Following somewhat of a hiatus as regards eating out, my fine friend Tom and I decided  on a whim last week to try the pre-theatre option at Michael Deane’s flagship restaurant in Belfast, Deanes.

We hadn’t booked and arrived with moments to spare before the pre-theatre menu was no longer available (7:00pm) – pas de problème. Service from that moment was as efficient and courteous as you’d expect of a restaurant of this calibre, and at that time on a (Thursday) evening there were still several tables to spare, so it didn’t feel too crowded.

Tom and I decided to have the same starter and main from a nice selection (about five or six options for each), which made choosing our wine easier. To begin with we ordered the foie gras parfait, which came with an apple chutney and some toasted sough dough bread, for the main we chose the ribeye steak (‘Kettyle’s ribeye of Lough Erne beef’) which was accompanied by ‘fat chips’, bearnaise sauce and green beens. To drink we chose the (second wine of) Chateau Larose de Gruaud, 2001.
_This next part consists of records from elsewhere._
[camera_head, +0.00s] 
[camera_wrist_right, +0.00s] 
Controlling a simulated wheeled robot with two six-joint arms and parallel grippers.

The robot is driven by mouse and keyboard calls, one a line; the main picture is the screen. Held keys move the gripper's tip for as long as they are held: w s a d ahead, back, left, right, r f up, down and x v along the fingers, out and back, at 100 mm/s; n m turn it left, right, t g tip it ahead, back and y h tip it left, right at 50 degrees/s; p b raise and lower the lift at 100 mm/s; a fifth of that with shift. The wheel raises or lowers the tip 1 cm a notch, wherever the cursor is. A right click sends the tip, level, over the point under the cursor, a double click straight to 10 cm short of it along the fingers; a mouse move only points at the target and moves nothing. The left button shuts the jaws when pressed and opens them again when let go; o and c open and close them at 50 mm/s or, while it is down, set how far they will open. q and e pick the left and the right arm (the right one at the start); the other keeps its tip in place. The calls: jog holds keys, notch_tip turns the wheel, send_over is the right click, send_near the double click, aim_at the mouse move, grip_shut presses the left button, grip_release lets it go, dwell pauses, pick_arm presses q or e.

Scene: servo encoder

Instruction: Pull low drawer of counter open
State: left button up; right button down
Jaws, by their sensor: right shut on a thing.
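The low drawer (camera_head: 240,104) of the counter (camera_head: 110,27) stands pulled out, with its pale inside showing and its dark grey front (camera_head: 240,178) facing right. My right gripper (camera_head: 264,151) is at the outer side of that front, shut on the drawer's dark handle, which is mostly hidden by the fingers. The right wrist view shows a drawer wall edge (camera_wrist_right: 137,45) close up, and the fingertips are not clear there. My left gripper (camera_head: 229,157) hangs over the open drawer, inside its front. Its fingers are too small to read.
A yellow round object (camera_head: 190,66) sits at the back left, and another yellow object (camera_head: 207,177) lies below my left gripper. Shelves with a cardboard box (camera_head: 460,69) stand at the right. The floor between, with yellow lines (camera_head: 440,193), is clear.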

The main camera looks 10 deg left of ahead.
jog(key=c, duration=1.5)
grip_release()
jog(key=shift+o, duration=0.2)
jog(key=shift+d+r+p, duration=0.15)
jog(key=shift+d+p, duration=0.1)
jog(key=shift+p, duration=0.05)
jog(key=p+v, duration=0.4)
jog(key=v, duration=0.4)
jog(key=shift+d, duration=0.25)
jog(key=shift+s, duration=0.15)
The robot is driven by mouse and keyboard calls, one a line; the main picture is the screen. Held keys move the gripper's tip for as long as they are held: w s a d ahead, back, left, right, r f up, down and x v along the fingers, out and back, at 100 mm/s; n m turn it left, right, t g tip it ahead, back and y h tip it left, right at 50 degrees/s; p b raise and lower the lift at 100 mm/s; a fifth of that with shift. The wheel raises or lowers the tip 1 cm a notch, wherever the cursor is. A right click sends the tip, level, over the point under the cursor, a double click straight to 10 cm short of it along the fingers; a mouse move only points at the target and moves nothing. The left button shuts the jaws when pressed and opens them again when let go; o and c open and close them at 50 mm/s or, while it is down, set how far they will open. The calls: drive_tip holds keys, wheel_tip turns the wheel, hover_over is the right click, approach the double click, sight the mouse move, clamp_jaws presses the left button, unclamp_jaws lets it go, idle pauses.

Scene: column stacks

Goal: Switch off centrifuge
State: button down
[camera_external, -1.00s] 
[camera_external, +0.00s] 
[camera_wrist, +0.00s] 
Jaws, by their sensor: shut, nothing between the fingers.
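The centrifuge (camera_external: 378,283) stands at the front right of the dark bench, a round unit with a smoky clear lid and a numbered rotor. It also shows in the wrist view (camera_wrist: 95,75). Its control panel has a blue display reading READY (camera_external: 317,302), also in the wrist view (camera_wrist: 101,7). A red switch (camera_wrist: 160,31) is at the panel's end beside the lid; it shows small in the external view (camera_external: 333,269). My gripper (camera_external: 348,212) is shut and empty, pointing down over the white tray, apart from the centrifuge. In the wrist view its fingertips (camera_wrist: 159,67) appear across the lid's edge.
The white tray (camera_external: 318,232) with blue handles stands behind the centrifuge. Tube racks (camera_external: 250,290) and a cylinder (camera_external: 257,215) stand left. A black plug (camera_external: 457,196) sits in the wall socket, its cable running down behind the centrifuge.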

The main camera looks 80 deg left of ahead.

The wine smelt great – a familiar ‘clarety’ nose; we had it decanted, but on first sip it was clear it was still a little tight and would have benefitted from breathing for an hour or so before we started – and it certainly got better as the evening went on. I think its imported by James Nicholson, and I’ll probably pick up a couple of bottles next time I’m there. Both of us really enjoyed the wine but felt it would be even better in a couple of years.

The foie gras arrived simply plated (rectangular plate) in a ‘sliced from a terrine’ type shape on the left with a quenelle of the apple chutney in the middle and the toast on the right. For christmas last year I made endless variations on a chicken liver parfait just to get the right texture, and this one (for me) was perfect – light and creamy. There was a lovely foie gras flavour, however I was distracted by another flavour that I think was mace, which took away from my enjoyment of the food – I think there was just too much of it. The bread was fine, and the chutney good – but not massively appley.

I’ve rarely cooked or ordered ribeye – so went with my standard ‘rare’ for all things meat – as a result we had some debate as to which was best. The idea being that as ribeye has a higher fat content that fillet or sirloin it will be chewier and so benefits from being cooked further. Our waiting staff assured us rare would be great, although I think we were all overruled by the chef as it came out medium rare. I think he was right. The steak was superb, the taste and texture of the meat was wonderful. The meat was charred nicely (a wee bit too much on one side, that’s maybe a matter of taste though). The rest of the plate was fine – and I’m happy that the steak was the star performer – but I did feel a little disappointed by the rest. The  bearnaise sauce was nice and light and had a good flavour. The chips (in a mini deep fat frying pan type thing) weren’t great  – both of us had a couple that weren’t fully cooked, and they lacked the crispy outside, melty inside that I would expect (in the triple cooked way – I think when I ate at Deanes a few years ago the chips were advertised as such). The beans were, well, beans and, well they were just beans that’s all.

I realise that I’ve been a bit critical of our experience in Deanes, but we did really enjoy the time, and the food. I had a good view of Michael Deane as he stood at the pass checking (some of) the dishes as they went out and generally keeping an eye of things. The service was great, attentive but unobtrusive, and it did feel like this was a fine dining experience – of the sort which Belfast still hasn’t to much to offer of. Was it scrumulous – yes, mostly; would I go back – definately.